Let’s begin with the good: Sam is forced to call off his newfound relationship with Cindy. From the beginning, this situation is everything Sam had wanted. Yet it doesn’t take long for him to find out that just because she’s real purdy doesn’t mean she’s his soul mate. Quite the opposite, in fact. Despite their newfound relationship, Sam is still a geek at heart while Cindy is your stereotypical “popular girl.” As horrible as high school cliques frequently are, they exist for a reason. When you attempt to change identities, it may not always end up working out very well. For one thing, the landscape of the cafeteria has been dramatically altered. Sam, normally one to sit with his friends and talk about Airplane!, is now forced to bear witness to the inane ramblings of jocks and cheerleaders. Never has he felt less at home.

Even worse, it seems Cindy does not share his enthusiasm for the comedic film work of Steve Martin. Ultimately, this may be something of a deal breaker for Sam. When the duo goes together to a screening of The Jerk, Sam is laughing his rear end off while Cindy is visibly bored. When she tries to give Sam a hickey, he is less than responsive. All he wants is to watch Steve Martin behave like a moron. Is this so much to ask? When he even tries to give her a gift (an admittedly ugly necklace) she refuses to wear it. This entire build-up of unpleasantness will prove to be too much for young Mr. Weir to handle, so he ultimately chooses to break it off.

When he tells Cindy he no longer wishes to remain an item, she is shocked. It is clear that after her relationship with Todd, she was looking for a nice young boy who would never, ever break up with her. If anything, she would be the one to decide when it’s over. She may have genuinely liked Sam, but she never—to use the high school terminology—liked liked him. She just wanted a guy who wasn’t a jerk. As a result, she used him and took advantage of his genuine kindness. Ultimately, “The Little Things” provides one of the few times in the series that Sam ever really stood up for himself. He has spent the whole series getting pushed around, but he will no longer have any of it. Yes, he had a crush on Cindy, but he would have been happier had a real relationship remained a figment of his own imagination.

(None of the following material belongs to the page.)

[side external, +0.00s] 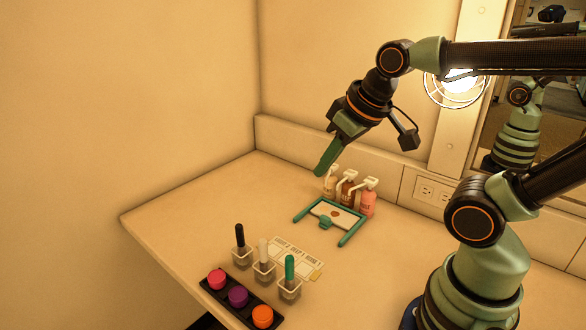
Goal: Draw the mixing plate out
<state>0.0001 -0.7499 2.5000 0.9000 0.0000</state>
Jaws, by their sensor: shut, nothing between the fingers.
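The mixing plate (322,210) is a pale plate with a brown spot on it. It lies on the counter inside a teal frame (347,234) with two side rails. A teal tab (325,222) sits at its near edge. My gripper (322,172) is shut and empty. It hangs above the counter, up and to the left of the plate, close to the pump bottles in the picture, and appears apart from the plate.
Several pump bottles (369,200) stand right behind the plate. In front are a printed card (292,258), cups with tools (289,287) and a black tray (217,291) of coloured pots. A caged lamp (457,88) is on the wall. The counter's left part (190,205) is clear.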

Meanwhile, Seth Rogen’s Ken has spent much of the Freaks and Geeks run as a background character. Rare is the time when an entire plot revolved around him. Yet “The Little Things” (along with the past episode “The Garage Door”) proved that Rogen was capable of being a leading man (of sorts). His relationship with the tuba player Amy has been moving along swimmingly—so much so that she is ready to make a potentially embarrassing confession: she was initially born with both male and female genitalia, and her parents eventually made the decision that she be female. Ken initially seems fine with this news, but he eventually starts to over-think things and question the relationship itself. He knows he still likes Amy, but what does that make him? Is he gay for liking a girl who, at one point, had “both the gun and the holster?” The obvious answer is “no,” but in his hormonal mind he is willing to consider all the possibilities.

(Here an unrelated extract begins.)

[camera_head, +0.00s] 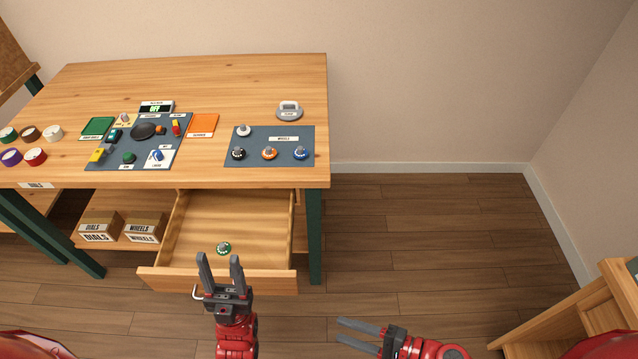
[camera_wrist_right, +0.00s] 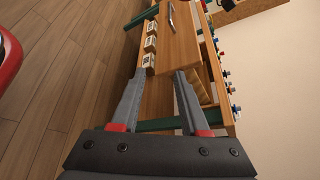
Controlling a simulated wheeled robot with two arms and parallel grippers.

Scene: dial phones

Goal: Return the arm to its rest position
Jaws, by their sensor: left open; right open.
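My left gripper (camera_head: 221,268) is open and empty. In the head view it is in front of the open drawer (camera_head: 166,232), overlapping the drawer's front edge. My right gripper (camera_head: 365,334) is open and empty at the lower middle of the head view, over the floor, right of the drawer and clear of the table. In the right wrist view its two fingers (camera_wrist_right: 157,98) are spread with nothing between them but the table in the distance.
The wooden table (camera_head: 230,85) carries a wheels mat (camera_head: 295,135) with several dials, a grey panel with coloured parts, and several round coloured pieces. Labelled boxes (camera_head: 145,227) sit on a lower shelf. A wooden unit (camera_head: 560,318) stands at lower right. The floor (camera_head: 430,240) between is clear.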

While this plot is admittedly bold, it lacks one quality which most Freaks and Geeks have: it doesn’t really move the character of Ken forward to its full extent. Yes, he learns a valuable lesson from this, but he ultimately ends the episode in the exact same place where he began: in love with Amy. Perhaps these limitations are inherent in the character of Ken, but the hermaphrodite development ultimately proves to be little more than a bump in the road. While it’s nice for a character’s story to have a wholly positive resolution, it seems to clash with Freaks and Geeks’ usual brand of squirm-inducing drama. (Like the aforementioned Sam/Cindy plot.)

Yet the Ken stuff in this episode proved to be most important off-camera, as it likely secured Rogen’s long-term spot in the Apatow pantheon going forward. He would get a role in the good-not-great (but equally brief) sitcom Undeclared before moving on to other Apatow projects like The 40-Year-Old Virgin and Knocked Up, among other things. It’s undeniable that Rogen shows some real dramatic chops in this episode, and so his ultimate stardom would prove to be very well-deserved. I can only imagine that a second season of Freaks and Geeks would have explored Ken further, but this is what we have.

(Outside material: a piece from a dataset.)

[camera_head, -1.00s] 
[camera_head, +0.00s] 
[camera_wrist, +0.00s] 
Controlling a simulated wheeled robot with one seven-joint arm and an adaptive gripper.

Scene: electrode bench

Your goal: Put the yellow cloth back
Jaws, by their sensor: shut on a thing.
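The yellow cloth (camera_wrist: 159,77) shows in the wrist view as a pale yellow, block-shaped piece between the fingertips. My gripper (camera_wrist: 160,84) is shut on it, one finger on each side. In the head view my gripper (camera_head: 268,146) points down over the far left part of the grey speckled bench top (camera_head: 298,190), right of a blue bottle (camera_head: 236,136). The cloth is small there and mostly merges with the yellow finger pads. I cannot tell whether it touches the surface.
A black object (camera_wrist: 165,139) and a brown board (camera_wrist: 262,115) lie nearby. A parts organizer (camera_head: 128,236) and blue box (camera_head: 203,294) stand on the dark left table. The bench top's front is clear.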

Yet the plot that ultimately hampers “The Little Things” would prove to be my least favorite in the entire series: Vice President George H.W. Bush is paying a visit to the high school, and Lindsay Weir gets to ask him a question. Yes, there’s the whole “freedom of speech” stuff, but that all seems to clash with the more introverted tone the show had accomplished. Freaks and Geeks is a show about a single suburban high school and the troubled teens within it, and bringing in outsiders only proved to be a distraction rather than a vital development. It’s all made worse by a cameo from Ben Stiller, which seems like a ratings stunt more than anything. Yes, Stiller is a funny man—his cameo in Undeclared would fare much better—but his straight-faced goofiness doesn’t work at all in the world of Freaks and Geeks. Maybe the Bush plot was used to bring some levity to an episode primarily about ugly break-ups and hermaphroditism, but it just does not work.

Yet there is one scene in “The Little Things” that shows Freaks and Geeks at its best, and that is when Sam and Ken meet up in the restroom and discuss their respective girl troubles. While Sam has nothing in common with Cindy, Ken remembers that he actually really, really likes Amy. So, in the words of Sam, “what’s the problem?” Some of my favorite scenes of the show came when two dissimilar characters were placed in the same room and they were forced to discuss the problems in their life. Often it led to one party making a minor revelation, and sometimes the insights were mutual. There’s more emotion in that one scene than there is in the entire Bush plot combined. Luckily, the finale “Discos and Dragons” would end the show on exactly the right note. That will be the subject of my next—and final—Freaks and Geeks post.